Sur quelles bases êtes-vous parti ?

Je ne voulais pas me faire passer pour quelqu'un que je ne suis pas, il y a des éditeurs qui travaillent dans le numérique depuis très longtemps, notamment dans les domaines juridiques ou de l'édition scientifique. Je me suis dit que c'était l'occasion de jouer un rôle de passeur entre ce que je vois dans le métier et le public.

À quoi ressemble ce nouvel espace, le l@b et que pourra-t-on y voir et entendre ?

C'est une zone propre avec une scénographie spécifique. Elle contient un espace de rencontres et un mur sur lequel vont être fixés des Ipod touch d'Apple afin que les visiteurs puissent les manipuler. Et un partenariat a été mis en place avec la librairie Filigranes de Bruxelles pour disposer de tablettes de lecture numériques. Parmi les invités, nous aurons Jean-Noël Jeanneney, l'ancien président de la Bibliothèque nationale de France qui a opposé un refus radical au projet de bibliothèque numérique de Google et a cherché à relancer la numérisation du patrimoine par les pouvoirs publics en France et au-delà, face à Philippe Colombet, directeur de Google France. Nous allons également étudier l'impact du numérique sur le travail éditorial avec différents spécialistes ou avec des éditeurs, tel De Boeck, Léo Scheer ou Le Diable Vauvert. Nous aurons enfin des débats plus généraux sur l'avenir de la pensée, la nouvelle perception du savoir, etc., avec notamment Pierre Assouline [qui tient lui-même un blog quotidien très lu et abondamment commenté, La République des Livres], Lucien X. Polastron, auteur de La Grande numérisation. Y a-t-il une pensée après le papier ? (Denoël) ou Milad Doueihi, auteur de La Grande conversion numérique (Seuil), approche anthropologique d'une culture qui se numérise. Et enfin Nicolas Ancion va, pendant vingt-quatre heures, écrire un court polar avec un stylo électronique qui convertira les mouvements de sa main en texte. À la fin de la Foire, ce texte pourra être téléchargé sur son site. C'est une façon de permettre au public d'aller vers de nouveaux formats de lecture, de le sensibiliser à ces changements.

Que pensez-vous personnellement de la numérisation des livres ?

Sur le principe, je ne suis pas inquiet pour le livre traditionnel, je trouve que c'est une bonne chose que les textes et les contenus évoluent. J'ai toujours vécu dans des environnements numériques et, jusqu'à mes dix-huit ans, j'ai davantage joué à des jeux vidéos que lu des livres. Mais il faut aussi rester prudent. C'est l'une des raisons pour laquelle je pense qu'il est important d'en parler avec des professionnels.
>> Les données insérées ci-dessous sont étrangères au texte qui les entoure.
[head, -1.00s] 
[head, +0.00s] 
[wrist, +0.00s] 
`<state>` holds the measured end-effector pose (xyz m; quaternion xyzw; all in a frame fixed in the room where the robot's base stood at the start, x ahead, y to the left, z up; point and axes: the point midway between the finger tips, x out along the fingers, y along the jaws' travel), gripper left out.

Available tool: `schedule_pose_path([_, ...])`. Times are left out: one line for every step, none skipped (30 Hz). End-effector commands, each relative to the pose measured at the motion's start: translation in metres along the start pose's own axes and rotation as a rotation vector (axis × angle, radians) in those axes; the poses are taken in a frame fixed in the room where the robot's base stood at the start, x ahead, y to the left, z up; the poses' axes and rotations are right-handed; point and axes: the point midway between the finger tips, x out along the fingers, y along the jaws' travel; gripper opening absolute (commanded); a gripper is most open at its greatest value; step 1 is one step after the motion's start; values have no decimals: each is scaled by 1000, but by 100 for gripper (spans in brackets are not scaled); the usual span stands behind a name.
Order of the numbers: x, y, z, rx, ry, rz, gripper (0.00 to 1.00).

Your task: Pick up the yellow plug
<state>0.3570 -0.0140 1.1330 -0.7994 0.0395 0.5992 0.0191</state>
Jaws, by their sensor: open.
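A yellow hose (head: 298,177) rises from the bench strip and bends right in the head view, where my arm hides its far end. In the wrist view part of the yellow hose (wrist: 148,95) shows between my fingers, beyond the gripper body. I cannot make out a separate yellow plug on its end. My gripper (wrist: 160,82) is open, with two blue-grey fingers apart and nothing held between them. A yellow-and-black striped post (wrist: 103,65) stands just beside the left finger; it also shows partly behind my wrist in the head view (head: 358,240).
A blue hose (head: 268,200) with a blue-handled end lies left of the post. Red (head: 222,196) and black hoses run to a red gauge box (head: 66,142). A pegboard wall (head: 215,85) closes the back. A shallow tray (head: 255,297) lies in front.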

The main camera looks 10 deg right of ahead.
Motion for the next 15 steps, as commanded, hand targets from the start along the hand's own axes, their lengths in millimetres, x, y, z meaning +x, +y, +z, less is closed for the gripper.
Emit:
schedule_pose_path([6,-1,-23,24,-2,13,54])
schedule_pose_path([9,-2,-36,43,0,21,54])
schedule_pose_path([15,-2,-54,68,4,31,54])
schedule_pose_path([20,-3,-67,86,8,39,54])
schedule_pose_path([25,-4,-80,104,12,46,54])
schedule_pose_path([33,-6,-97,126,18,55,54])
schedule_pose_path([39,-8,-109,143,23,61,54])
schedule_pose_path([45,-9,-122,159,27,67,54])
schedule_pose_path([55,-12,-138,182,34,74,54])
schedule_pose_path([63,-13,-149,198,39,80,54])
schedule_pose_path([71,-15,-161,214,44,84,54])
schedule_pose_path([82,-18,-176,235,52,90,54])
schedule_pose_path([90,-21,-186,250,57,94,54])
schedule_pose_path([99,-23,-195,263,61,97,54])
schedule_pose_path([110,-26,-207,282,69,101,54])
D'autant plus qu'on a vu des acteurs débarquer de nulle part et essayer d'imposer des règles ne correspondant pas du tout à celles de la chaîne du livre. Un site comme Amazon, par exemple, qui a commencé à vendre des livres papiers, propose maintenant à des auteurs de mettre directement en vente leurs textes en leur offrant des droits d'auteurs qu'aucun éditeur ne pourrait proposer. Il tente ainsi d'évincer les éditeurs et les libraires traditionnels. Cela fait partie des vrais problèmes auxquels on doit être attentifs. Il est indispensable que la profession s'organise si elle veut rester dans la course et ne pas disparaître.

Le processus est désormais irréversible ?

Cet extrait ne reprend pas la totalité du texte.